Nefes nefese yaşanan olaylar, her gün her ân değişen gündemler, can yakıcı şahitlikler yarın olmadan unutulmakta, yerini farklı popüler gündemlere bırakmaktadır. Güncel konular herkes tarafından yeterince konuşulmakta, doğru-yanlış söylence üzerinden kıymetlendirme anaforu yaşanmaktadır. Ne ki meseleler İslâmî zâviyeden değerlendirilmediği, gündem İslâm düşüncesi ekseninde anlamlandırılmadığı sürece sadra şifâ yol alınamayacaktır.

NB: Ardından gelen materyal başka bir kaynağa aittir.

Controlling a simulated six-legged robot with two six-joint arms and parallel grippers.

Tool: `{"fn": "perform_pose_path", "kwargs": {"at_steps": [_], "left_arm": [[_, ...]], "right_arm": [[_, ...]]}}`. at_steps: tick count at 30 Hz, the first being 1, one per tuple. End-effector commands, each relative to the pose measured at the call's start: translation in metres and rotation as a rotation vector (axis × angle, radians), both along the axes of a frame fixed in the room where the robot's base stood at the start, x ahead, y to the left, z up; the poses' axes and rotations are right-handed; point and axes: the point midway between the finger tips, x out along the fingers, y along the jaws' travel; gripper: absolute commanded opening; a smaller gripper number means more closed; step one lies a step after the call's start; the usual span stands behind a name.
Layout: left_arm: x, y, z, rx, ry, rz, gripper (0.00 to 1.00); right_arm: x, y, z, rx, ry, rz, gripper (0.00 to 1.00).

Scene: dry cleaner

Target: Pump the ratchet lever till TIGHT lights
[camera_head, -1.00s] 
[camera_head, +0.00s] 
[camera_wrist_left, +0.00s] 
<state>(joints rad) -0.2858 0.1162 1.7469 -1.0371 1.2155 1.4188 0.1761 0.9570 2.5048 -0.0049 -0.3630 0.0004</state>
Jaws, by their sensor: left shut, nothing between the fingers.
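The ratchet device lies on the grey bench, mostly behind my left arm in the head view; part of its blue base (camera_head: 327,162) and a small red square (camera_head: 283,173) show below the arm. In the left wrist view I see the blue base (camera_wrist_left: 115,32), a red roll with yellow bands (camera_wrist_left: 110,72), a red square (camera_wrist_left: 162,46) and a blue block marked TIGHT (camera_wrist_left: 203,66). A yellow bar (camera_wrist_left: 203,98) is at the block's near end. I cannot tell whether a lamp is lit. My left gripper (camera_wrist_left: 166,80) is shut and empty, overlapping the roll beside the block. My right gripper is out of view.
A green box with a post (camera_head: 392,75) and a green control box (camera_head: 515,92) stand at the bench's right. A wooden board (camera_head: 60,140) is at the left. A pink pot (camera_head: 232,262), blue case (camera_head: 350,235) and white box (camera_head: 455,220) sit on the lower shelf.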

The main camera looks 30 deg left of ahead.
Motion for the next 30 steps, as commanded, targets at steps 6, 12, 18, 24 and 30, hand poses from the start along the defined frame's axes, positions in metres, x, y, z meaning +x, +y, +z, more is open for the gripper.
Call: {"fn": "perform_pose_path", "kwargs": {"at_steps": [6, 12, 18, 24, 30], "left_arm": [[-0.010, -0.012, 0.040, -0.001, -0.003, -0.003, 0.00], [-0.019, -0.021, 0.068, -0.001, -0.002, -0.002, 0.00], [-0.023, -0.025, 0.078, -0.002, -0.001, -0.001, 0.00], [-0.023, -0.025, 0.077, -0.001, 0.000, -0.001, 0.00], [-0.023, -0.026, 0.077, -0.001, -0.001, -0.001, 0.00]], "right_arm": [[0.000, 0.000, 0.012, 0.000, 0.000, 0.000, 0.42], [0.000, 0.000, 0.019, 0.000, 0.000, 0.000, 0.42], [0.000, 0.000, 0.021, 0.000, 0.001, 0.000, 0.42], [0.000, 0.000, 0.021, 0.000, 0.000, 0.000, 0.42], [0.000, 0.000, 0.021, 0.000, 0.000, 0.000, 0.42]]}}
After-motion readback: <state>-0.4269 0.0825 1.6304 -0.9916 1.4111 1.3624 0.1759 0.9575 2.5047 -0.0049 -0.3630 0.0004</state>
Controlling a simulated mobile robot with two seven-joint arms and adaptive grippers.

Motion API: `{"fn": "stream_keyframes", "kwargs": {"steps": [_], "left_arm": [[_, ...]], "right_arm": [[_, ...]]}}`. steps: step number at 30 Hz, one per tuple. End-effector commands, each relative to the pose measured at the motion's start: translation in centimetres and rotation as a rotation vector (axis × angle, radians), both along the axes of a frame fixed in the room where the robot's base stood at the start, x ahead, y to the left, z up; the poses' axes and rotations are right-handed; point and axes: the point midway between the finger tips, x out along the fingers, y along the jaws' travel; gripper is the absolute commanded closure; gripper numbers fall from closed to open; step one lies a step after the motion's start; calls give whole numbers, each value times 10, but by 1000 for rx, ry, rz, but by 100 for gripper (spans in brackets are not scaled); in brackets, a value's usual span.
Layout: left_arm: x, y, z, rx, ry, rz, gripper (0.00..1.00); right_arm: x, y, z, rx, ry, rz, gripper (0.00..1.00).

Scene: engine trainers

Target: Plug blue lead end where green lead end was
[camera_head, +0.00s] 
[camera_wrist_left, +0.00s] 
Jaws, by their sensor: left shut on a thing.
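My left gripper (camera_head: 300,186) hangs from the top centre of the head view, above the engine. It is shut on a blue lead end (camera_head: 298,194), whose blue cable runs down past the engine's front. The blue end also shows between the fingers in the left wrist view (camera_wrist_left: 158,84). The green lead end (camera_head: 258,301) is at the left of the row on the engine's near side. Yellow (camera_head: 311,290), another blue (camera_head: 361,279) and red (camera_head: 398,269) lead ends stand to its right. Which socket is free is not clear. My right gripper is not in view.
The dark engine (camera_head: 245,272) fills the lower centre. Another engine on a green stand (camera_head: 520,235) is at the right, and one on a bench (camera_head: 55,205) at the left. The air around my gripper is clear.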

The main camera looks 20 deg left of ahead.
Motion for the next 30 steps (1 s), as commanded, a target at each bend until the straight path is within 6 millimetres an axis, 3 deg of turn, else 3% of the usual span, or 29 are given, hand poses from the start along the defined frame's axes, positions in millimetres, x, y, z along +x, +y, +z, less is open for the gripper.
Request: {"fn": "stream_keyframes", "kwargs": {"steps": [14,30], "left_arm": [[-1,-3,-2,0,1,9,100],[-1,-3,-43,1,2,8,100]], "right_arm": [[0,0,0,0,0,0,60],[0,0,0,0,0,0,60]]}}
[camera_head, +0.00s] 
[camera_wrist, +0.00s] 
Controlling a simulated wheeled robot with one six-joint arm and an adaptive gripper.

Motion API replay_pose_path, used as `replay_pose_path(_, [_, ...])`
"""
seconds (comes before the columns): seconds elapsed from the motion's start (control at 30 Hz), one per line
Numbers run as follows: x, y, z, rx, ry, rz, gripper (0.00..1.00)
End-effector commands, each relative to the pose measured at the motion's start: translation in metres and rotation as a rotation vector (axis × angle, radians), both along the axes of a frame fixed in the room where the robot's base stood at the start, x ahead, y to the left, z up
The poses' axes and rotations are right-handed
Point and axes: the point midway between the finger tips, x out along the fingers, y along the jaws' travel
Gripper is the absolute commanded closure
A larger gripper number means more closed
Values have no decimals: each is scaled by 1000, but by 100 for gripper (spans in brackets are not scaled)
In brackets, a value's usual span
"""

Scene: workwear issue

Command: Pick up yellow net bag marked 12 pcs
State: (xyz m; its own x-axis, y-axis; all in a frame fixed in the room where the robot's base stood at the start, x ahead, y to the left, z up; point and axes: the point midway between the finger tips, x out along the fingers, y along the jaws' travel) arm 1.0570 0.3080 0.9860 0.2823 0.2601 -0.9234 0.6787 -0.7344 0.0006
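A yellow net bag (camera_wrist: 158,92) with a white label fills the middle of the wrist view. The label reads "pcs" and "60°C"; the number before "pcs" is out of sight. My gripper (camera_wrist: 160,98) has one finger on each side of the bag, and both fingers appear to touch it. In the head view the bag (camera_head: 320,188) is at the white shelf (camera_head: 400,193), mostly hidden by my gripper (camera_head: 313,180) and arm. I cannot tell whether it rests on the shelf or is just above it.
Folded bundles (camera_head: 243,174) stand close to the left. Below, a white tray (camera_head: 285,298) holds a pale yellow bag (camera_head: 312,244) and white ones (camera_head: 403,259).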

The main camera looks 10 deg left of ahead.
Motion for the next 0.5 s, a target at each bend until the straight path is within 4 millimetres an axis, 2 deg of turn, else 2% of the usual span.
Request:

Biz Müslümanlar için değişmeyen aslî gündem vardır, o da Rabbimize karşı kulluğumuzdur. Yanlış değerlendirmeler, akıntıya kapılarak medyanın kirli bilgisinin zebunu olmayı kaçınılmaz kılmıştır Allah’ın bak dediği yerden bakmanın yerini Allah’ın razı olmayacağı yönelimler yer yer İslâm’la makyajlanmış ideolojiler almış; bakışlara renk vermesi gereken aslî unsur, İslâm dışı kanaatlerle yer değiştirip saf zihinler ifsâd olmuştur. Hak sözü söyleyenlerin kınandığı, kınanması gerekenlerinse öykünmeci bir zilletle istihzâ eder olduğu ahvâl egemendir.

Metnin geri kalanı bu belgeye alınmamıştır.